• [Directions for this task]: Look over the lines below. Report each one that includes the string "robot".

• [Information provided]:
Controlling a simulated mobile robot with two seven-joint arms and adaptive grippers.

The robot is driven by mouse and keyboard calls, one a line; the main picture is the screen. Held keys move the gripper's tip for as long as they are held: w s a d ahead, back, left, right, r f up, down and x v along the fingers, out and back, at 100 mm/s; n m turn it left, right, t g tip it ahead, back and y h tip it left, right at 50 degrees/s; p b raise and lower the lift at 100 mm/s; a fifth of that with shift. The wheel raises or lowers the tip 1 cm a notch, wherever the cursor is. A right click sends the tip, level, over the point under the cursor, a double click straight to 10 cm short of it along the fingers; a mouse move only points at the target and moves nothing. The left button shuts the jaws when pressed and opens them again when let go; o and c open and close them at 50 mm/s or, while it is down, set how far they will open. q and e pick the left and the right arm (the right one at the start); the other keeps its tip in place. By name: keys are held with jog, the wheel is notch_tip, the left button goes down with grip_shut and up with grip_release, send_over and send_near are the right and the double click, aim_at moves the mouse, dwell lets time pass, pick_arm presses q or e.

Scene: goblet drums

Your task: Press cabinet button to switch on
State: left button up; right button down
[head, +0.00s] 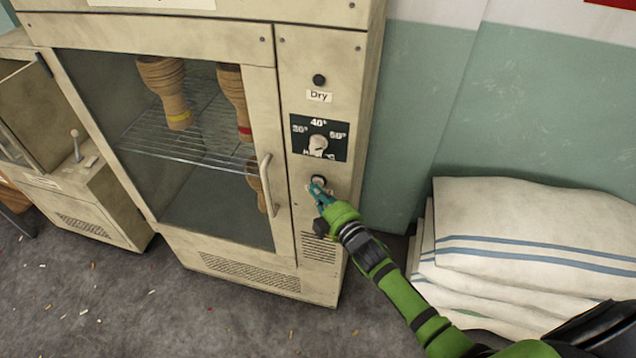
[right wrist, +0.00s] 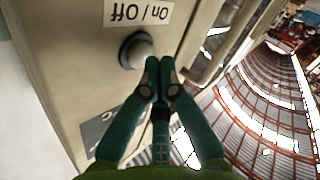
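The cream drying cabinet (head: 332,60) stands in the middle of the head view. Its round button (head: 318,181) is low on the right-hand panel. In the right wrist view the button (right wrist: 137,50) is a pale dome in a dark ring, beside an upside-down "On / Off" label (right wrist: 140,13). My right gripper (head: 318,190) is at the button, its teal fingers partly covering the area below it. In the wrist view its fingertips (right wrist: 160,64) are together and empty, close beside the dome. I cannot tell whether they touch it. My left gripper is not in view.
A "40°" temperature dial (head: 318,145) and a "Dry" knob (head: 319,80) sit above the button. The glass door's handle (head: 266,185) is just left. Wooden goblet drums (head: 165,90) are inside. Stacked white sacks (head: 530,235) stand at right. Floor in front is mostly clear.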

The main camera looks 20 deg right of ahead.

• [Final result]:
Controlling a simulated mobile robot with two seven-joint arms and adaptive grippers.
The robot is driven by mouse and keyboard calls, one a line; the main picture is the screen. Held keys move the gripper's tip for as long as they are held: w s a d ahead, back, left, right, r f up, down and x v along the fingers, out and back, at 100 mm/s; n m turn it left, right, t g tip it ahead, back and y h tip it left, right at 50 degrees/s; p b raise and lower the lift at 100 mm/s; a fifth of that with shift. The wheel raises or lowers the tip 1 cm a notch, wherever the cursor is. A right click sends the tip, level, over the point under the cursor, a double click straight to 10 cm short of it along the fingers; a mouse move only points at the target and moves nothing. The left button shuts the jaws when pressed and opens them again when let go; o and c open and close them at 50 mm/s or, while it is down, set how far they will open. q and e pick the left and the right arm (the right one at the start); the other keeps its tip in place. By name: keys are held with jog, the wheel is notch_tip, the left button goes down with grip_shut and up with grip_release, send_over and send_near are the right and the double click, aim_at moves the mouse, dwell lets time pass, pick_arm presses q or e.

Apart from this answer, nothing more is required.